In particolare, per aver violato i diritti di una ragazza, presunta vittima di uno stupro, risalente al 2008.
Nel documento si usa un linguaggio lesivo della dignità della presunta vittima con commenti inopportuni sulla sua vita privata.
La sentenza di stupro alla Fortezza da Basso
Commenti sulla sua vita privata che nascondevano in realtà gravi pregiudizi sulle donne.
Questo il giudizio della corte europea dei diritti umani di Strasburgo, che ha condannato l’Italia per una sentenza di stupro lesiva della dignità della presunta vittima.
Il caso si riferisce ad uno stupro di gruppo, consumato nel 2008 alla Fortezza da Basso. I sette imputati sono stati assolti, ma la ragazza è ricorsa alla corte europea per i toni della sentenza.
Si fa riferimento al suo passato, rivelando particolari anche intimi che niente avevano a che vedere con il presunto stupro.

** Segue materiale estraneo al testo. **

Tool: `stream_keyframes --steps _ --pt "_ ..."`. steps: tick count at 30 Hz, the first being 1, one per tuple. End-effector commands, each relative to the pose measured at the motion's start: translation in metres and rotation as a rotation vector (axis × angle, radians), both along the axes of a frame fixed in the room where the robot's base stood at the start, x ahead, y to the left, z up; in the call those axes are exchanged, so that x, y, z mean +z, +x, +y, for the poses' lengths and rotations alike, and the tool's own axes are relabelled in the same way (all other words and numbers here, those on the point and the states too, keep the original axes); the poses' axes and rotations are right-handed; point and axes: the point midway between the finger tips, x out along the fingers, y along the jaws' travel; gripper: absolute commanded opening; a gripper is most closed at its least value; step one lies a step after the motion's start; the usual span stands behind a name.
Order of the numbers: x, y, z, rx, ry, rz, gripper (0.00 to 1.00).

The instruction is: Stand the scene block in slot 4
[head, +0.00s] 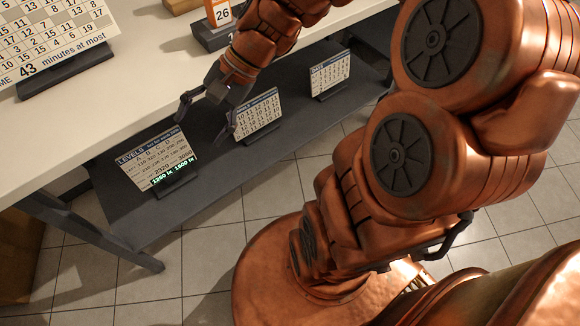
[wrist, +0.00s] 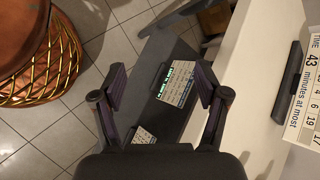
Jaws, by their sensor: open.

Un linguaggio allusivo e discriminatorio nei confronti della ragazza a cui il giudice europeo ha dato ragione.
Infatti, si legge nella documentazione diffusa dalla Corte:
La Corte ha condannato l’Italia per aver violato i diritti di una presunta vittima di stupro con una sentenza che contiene dei passaggi che non hanno rispettato la sua vita privata e intima, dei commenti ingiustificati e un linguaggio e argomenti che veicolano i pregiudizi sul ruolo delle donne che esistono nella società italiana.
Le ragioni della presunta vittima
La presunta vittima della violenza è ricorsa in appello non per l’assoluzione degli imputati, ma per il contenuto della sentenza, che secondo lei ha violato la sua vita privata e l’ha discriminata.
Infatti, nel documento si parla delle sue relazioni passate, come se fossero rivelanti ai fini della sentenza, di come era vestita quella sera e dei rapporti di amicizia e stima che comunque aveva con i presunti stupratori.
Adesso, la Corte di Strasburgo le ha dato ragione accordandole un risarcimento per danni morali di 12mila euro.
“Sono soddisfatta che la Corte europea dei diritti umani abbia riconosciuto che la dignità della ricorrente è stata calpestata dall’autorità giudiziaria. La sentenza della Corte d’appello di Firenze ha riproposto stereotipi di genere, minimizzando cosi la violenza, e ha rivittimizzato la ricorrente, usando anche un linguaggio colpevolizzante. Purtroppo, questo non è l’unico caso in cui la non credibilità della donna si basa sulla vivisezione della sua vita personale, sessuale. Questo succede spesso nei tribunali civili e penali italiani”, ha detto all’Ansa l’avvocato Titti Carrano, che ha rappresentato la ragazza nel processo.
La sentenza della Corte di Strasburgo deve far riflettere sulla strada ancora da fare per cancellare gli stereotipi sessisti imperanti. Cominciando anche con una formazione ad hoc per i professionisti della giustizia.